The Abrams booth at BEA features a number of forthcoming titles with proven track records and built-in audiences—including a new Good Eats book from bestseller Alton Brown, Harper’s Bazaar’s: Greatest Hits, and a new Wimpy Kid book—but none proven as popular as Oprah Winfrey, who chose Abrams to publish the official look back at her show, which ended its run Wednesday after 25 seasons. Though Winfrey was not on hand, Abrams beamed in the final episode at 4 p.m. on a 40-inch TV bought solely for the purpose, and toasted the daytime star’s swan song with champagne.

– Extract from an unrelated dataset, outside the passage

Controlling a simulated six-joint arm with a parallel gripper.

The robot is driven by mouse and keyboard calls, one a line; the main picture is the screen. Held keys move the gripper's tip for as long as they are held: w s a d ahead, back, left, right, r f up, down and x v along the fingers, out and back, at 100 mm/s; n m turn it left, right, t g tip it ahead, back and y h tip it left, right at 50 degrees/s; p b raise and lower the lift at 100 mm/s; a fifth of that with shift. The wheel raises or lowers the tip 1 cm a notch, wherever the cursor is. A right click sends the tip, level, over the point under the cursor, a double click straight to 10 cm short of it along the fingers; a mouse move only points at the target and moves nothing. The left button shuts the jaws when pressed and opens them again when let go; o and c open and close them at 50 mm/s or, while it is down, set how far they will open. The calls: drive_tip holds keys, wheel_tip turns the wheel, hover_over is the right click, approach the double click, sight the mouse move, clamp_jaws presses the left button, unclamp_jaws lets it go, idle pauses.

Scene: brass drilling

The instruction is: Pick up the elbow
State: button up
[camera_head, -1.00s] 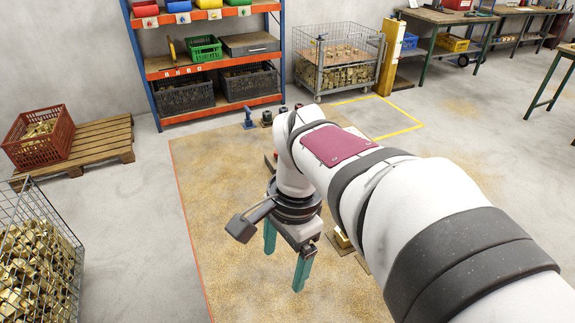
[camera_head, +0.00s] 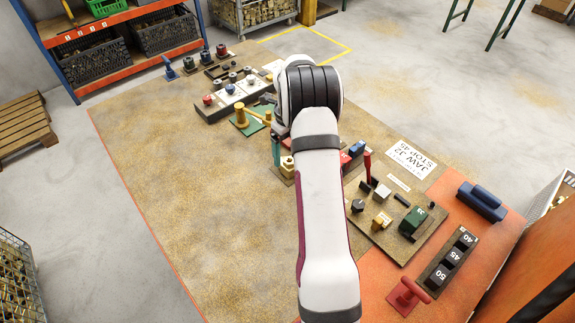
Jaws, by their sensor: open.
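A brass piece with an upright part and a sideways arm, which looks like the elbow (camera_head: 243,113), stands on a green plate left of my arm. A blocky brass piece (camera_head: 287,164) stands on a small base nearer to me; I cannot tell its shape well. My gripper (camera_head: 277,152) is open, with one teal finger showing between these two brass pieces and close to both. My arm hides the rest of the gripper. I cannot tell whether the finger touches anything.
A fixture board (camera_head: 396,240) with a red lever and a green block lies right of my arm. Blue handles (camera_head: 482,202), a numbered block rack (camera_head: 449,257) and a red stamp-like tool (camera_head: 408,297) are farther right. The tan mat (camera_head: 190,200) is bare at left.

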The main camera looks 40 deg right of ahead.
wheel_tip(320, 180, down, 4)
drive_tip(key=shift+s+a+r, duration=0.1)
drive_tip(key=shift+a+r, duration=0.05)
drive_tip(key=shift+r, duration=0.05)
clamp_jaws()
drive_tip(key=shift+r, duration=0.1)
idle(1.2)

“It’s one of the biggest books we’ve ever done,” said Abrams CEO and president, Michael Jacobs. “We started talking about it the first of the year, and started selling it two months ago.” The response among booksellers, Jacobs reports, has been “really positive,” both with nationwide chains and independents. An initial print run of 500,000 has been announced, but Jacobs expects that figure will change before the mid-October laydown date, once they have a better idea about demand.
Titled The Oprah Winfrey Show: Reflections on an American Legacy, the book came to Abrams last August following a publisher hunt by Oprah’s company, Harpo Inc. Jacobs says that Abrams was the answer to Harpo’s two biggest questions: “Who can make a beautiful book? And who can make a smart book?” The Abrams team won over Harpo with a sharp proposal from editorial director Deborah Aaronson, an aggressive marketing plan, and some of Abrams’s best work (Jacobs points to Vogue: Portraits as an example used to win over Harpo).
Aaronson says the book is organized by theme, consisting of eight chapters, each of which “focuses on a different area of culture where the show has really affected the conversation,” including women’s issues, health, and (naturally) books. Some 25 of Oprah’s prominent friends and guests will contribute essays to go alongside the narrative text by Deborah Davis; essayists include Bono, Maya Angelou, Toni Morrison, and Stanley Crouch. Images will be culled from still photos taken on the set and behind the scenes, screen grabs where necessary, and shots from off-site events, such as Winfrey’s trip to Australia.
Though the Harpo team has been busy with Oprah’s final shows and nascent network, it will likely be more focused on the book now that the finale has aired. “There’s an audience of millions who have been touched by the show,” said Jacobs. “I believe there’s a big audience out there for the book.”